▸ Written exercise: Return only the lines from the top of the material through the line marked by "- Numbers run", unaltered.

+ + + + +

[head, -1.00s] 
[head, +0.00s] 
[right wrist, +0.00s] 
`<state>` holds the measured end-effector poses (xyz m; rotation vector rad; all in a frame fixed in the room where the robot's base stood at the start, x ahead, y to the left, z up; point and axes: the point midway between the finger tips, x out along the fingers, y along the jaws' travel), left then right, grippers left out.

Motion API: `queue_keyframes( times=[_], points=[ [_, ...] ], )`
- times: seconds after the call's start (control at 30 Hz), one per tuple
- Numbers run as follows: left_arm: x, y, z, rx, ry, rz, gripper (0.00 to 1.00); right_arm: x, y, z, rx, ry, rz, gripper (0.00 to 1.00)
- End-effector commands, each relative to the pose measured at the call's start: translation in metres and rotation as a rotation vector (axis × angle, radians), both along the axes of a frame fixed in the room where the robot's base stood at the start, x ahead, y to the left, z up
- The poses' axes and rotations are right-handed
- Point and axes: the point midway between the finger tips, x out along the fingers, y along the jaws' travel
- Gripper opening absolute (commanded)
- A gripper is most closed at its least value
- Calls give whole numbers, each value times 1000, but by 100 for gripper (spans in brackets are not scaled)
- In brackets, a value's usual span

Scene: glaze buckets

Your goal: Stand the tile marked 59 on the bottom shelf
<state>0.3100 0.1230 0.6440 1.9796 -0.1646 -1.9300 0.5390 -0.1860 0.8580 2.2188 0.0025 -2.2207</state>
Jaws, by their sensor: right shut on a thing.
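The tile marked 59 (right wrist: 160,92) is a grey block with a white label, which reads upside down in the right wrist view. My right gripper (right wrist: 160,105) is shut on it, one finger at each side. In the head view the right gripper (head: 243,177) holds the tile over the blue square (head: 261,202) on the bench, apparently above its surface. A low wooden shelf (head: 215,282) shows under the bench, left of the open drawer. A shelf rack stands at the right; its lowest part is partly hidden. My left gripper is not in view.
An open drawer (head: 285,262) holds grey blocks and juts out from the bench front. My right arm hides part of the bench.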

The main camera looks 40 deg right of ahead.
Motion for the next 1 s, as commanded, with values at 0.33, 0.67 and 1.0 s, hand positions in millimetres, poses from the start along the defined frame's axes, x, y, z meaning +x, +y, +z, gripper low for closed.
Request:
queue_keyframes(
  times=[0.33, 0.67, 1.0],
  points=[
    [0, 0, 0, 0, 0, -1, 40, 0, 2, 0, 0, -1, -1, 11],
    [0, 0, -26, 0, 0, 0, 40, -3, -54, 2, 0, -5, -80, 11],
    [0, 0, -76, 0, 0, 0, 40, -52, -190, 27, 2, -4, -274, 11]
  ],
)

+ + + + +

▸ Exercise solution:
[head, -1.00s] 
[head, +0.00s] 
[right wrist, +0.00s] 
`<state>` holds the measured end-effector poses (xyz m; rotation vector rad; all in a frame fixed in the room where the robot's base stood at the start, x ahead, y to the left, z up; point and axes: the point midway between the finger tips, x out along the fingers, y along the jaws' travel), left then right, grippers left out.

Motion API: `queue_keyframes( times=[_], points=[ [_, ...] ], )`
- times: seconds after the call's start (control at 30 Hz), one per tuple
- Numbers run as follows: left_arm: x, y, z, rx, ry, rz, gripper (0.00 to 1.00); right_arm: x, y, z, rx, ry, rz, gripper (0.00 to 1.00)

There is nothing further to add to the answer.